═══ AVAILABLE DATA ═══

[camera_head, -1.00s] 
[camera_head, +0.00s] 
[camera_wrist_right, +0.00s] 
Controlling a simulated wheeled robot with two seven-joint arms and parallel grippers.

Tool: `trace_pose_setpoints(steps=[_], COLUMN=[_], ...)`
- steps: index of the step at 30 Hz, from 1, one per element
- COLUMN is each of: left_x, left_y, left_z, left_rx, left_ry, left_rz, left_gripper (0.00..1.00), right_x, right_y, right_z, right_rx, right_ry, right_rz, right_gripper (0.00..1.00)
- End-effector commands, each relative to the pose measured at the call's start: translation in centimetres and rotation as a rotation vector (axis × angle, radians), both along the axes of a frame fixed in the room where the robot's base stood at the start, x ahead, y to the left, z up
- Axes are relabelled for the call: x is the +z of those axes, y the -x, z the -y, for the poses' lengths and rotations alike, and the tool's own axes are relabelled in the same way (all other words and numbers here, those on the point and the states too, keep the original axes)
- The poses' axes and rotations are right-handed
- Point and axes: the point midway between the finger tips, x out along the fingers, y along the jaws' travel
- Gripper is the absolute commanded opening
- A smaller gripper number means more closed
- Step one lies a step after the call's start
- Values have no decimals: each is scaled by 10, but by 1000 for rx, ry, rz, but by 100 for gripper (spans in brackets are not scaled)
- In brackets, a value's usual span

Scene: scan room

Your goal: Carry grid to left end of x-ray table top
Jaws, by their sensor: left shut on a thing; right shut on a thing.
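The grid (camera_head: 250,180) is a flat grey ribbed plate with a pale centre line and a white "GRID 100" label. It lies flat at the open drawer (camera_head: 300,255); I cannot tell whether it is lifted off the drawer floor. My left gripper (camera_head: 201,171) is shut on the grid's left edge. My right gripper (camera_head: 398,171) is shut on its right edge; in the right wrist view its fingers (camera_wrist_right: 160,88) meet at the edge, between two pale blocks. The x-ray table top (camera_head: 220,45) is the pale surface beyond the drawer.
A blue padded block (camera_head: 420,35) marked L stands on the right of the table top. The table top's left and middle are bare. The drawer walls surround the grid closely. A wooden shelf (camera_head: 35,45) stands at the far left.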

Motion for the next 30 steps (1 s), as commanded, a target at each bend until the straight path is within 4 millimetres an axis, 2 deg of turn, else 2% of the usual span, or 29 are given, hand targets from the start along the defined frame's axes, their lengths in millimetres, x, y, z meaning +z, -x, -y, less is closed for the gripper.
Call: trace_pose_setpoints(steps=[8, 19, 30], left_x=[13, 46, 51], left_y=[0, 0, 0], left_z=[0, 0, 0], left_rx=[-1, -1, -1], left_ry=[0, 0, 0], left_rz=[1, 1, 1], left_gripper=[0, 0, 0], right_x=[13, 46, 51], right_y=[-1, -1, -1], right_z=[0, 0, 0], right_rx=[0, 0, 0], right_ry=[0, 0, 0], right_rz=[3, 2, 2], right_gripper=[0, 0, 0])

═══
═══ AVAILABLE DATA ═══

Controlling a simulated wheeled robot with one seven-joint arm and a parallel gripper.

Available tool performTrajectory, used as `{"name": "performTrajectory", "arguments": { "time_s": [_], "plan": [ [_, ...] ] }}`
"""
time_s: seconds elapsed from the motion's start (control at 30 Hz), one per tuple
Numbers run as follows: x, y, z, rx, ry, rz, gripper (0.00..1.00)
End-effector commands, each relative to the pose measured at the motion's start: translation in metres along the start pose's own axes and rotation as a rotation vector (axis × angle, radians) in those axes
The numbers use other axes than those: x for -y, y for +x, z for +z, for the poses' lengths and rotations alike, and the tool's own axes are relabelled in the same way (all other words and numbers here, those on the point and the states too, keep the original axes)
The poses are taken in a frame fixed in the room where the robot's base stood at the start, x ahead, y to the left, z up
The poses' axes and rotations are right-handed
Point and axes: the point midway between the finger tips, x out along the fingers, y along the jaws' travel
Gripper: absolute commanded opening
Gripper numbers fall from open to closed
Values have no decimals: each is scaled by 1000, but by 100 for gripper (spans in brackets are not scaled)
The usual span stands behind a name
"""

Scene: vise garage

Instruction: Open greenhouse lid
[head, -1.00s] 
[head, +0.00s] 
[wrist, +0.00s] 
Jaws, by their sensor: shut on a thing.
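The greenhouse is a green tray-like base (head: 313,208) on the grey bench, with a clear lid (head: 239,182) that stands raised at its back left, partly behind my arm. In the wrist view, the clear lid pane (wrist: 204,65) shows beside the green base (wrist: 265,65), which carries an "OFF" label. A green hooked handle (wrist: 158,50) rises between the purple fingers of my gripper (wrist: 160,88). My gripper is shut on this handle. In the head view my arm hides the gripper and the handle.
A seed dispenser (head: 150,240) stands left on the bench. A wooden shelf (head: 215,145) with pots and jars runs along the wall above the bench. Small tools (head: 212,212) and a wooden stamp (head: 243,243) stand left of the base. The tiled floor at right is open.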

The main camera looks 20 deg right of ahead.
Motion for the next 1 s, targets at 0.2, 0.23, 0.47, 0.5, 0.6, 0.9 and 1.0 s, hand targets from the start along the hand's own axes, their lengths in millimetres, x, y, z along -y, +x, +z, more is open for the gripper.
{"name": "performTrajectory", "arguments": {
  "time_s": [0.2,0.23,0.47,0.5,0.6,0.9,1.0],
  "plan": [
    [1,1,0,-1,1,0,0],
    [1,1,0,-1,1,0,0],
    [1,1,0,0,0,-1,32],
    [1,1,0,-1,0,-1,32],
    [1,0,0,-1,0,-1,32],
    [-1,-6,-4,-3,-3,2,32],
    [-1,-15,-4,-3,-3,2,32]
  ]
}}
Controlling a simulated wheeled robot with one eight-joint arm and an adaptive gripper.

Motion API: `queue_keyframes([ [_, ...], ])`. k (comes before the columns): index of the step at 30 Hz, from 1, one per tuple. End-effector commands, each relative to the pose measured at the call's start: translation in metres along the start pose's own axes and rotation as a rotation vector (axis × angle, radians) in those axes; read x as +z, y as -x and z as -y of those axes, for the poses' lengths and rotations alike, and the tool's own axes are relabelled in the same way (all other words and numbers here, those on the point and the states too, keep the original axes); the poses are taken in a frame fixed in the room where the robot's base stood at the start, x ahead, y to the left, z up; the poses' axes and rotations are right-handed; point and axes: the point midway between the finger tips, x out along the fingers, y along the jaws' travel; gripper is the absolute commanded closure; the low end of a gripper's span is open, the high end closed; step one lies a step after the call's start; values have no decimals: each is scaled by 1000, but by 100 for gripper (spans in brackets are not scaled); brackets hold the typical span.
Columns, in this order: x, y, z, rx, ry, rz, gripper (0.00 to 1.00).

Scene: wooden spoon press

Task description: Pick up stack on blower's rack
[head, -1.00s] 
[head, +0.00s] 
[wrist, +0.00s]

═══

WORK TO DO = Give the number of lines in the records that contain the string "opening", with no other output.

TASK RESPONSE = 2